┌────────

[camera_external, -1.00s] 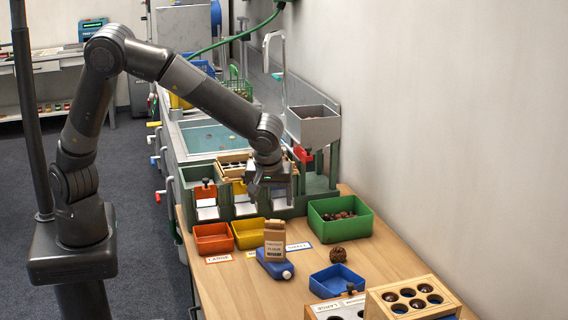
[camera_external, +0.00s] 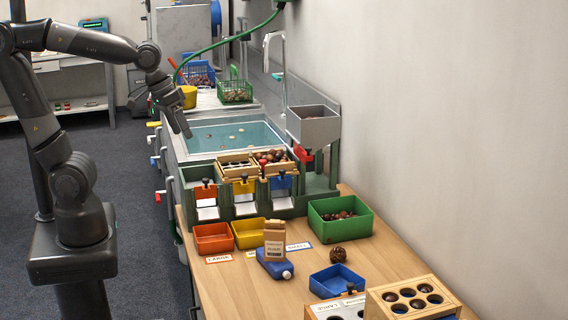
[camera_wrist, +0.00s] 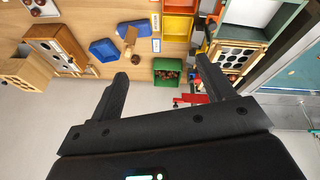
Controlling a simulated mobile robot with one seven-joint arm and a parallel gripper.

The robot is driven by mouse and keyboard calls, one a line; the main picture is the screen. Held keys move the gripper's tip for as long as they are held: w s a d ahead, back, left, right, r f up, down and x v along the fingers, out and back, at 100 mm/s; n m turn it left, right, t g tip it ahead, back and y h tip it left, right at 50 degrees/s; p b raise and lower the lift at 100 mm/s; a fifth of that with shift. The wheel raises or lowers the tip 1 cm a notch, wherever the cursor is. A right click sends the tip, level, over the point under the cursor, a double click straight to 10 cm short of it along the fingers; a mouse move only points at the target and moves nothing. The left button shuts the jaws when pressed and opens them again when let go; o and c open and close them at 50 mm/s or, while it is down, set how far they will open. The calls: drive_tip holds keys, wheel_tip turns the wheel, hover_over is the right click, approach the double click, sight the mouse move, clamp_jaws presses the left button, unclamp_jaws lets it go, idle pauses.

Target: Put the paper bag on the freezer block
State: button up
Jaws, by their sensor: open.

└────────
┌────────

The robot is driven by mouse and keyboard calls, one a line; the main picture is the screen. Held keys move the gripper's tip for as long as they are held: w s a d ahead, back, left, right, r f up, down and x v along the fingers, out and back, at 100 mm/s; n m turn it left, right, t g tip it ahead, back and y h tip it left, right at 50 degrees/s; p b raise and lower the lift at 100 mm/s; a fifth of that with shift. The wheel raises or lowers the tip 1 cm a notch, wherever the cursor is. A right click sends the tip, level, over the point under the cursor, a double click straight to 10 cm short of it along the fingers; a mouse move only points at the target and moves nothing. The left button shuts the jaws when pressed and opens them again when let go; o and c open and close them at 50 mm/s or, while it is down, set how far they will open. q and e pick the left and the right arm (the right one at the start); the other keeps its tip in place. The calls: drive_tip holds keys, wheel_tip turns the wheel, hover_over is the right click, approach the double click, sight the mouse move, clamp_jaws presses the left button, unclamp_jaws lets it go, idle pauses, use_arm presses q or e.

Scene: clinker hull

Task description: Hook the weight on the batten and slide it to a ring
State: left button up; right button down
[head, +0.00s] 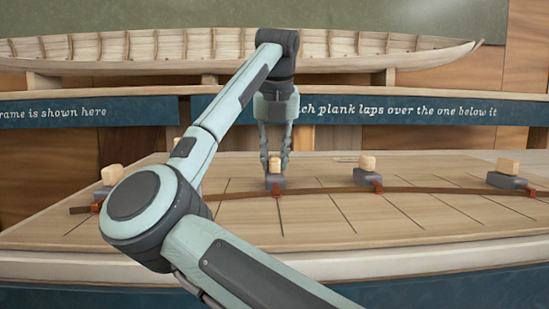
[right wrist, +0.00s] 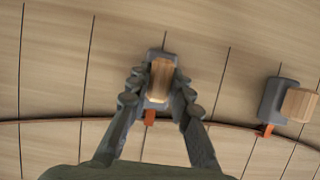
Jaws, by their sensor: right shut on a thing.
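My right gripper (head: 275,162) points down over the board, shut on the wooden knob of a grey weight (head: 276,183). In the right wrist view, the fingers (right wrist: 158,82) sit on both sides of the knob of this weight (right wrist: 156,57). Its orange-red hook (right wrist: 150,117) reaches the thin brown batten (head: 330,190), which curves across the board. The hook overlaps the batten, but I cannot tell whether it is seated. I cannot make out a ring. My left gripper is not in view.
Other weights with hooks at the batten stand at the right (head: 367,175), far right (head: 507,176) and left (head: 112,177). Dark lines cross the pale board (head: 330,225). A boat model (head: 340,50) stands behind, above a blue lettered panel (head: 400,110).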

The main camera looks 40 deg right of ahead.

└────────
┌────────

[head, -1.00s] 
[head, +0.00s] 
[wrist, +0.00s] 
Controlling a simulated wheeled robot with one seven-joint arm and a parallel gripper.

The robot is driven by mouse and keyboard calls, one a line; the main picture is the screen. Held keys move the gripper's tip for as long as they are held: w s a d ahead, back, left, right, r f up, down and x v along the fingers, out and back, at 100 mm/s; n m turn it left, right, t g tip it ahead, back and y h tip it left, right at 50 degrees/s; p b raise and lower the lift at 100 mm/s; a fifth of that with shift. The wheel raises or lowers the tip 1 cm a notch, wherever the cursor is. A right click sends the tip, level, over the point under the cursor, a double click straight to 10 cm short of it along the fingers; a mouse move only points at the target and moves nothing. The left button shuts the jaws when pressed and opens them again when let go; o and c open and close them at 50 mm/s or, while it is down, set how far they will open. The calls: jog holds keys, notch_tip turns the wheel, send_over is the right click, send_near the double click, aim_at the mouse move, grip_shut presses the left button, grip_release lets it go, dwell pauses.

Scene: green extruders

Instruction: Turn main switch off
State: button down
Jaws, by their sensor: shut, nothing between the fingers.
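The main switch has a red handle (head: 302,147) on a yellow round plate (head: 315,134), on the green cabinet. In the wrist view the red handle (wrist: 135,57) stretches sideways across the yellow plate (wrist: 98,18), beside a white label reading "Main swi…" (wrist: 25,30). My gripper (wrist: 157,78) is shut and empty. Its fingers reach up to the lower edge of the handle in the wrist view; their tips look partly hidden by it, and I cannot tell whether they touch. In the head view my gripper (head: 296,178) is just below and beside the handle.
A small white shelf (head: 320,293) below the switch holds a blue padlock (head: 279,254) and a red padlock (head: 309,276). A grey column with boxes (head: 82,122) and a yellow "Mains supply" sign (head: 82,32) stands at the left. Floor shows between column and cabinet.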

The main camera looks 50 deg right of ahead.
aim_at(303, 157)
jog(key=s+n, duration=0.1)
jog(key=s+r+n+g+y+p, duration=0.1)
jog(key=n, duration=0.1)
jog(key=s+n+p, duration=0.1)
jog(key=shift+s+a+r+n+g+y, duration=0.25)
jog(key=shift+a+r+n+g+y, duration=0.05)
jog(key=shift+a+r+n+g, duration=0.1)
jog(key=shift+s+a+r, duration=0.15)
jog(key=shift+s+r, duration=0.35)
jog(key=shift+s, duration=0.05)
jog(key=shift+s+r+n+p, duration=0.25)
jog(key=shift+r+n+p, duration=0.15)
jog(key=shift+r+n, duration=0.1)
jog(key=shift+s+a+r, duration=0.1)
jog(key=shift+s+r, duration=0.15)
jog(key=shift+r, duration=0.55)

└────────

Check each line above for the string "State" and report how many lines have it, giving only the number.

• [Reply to the exercise]:
3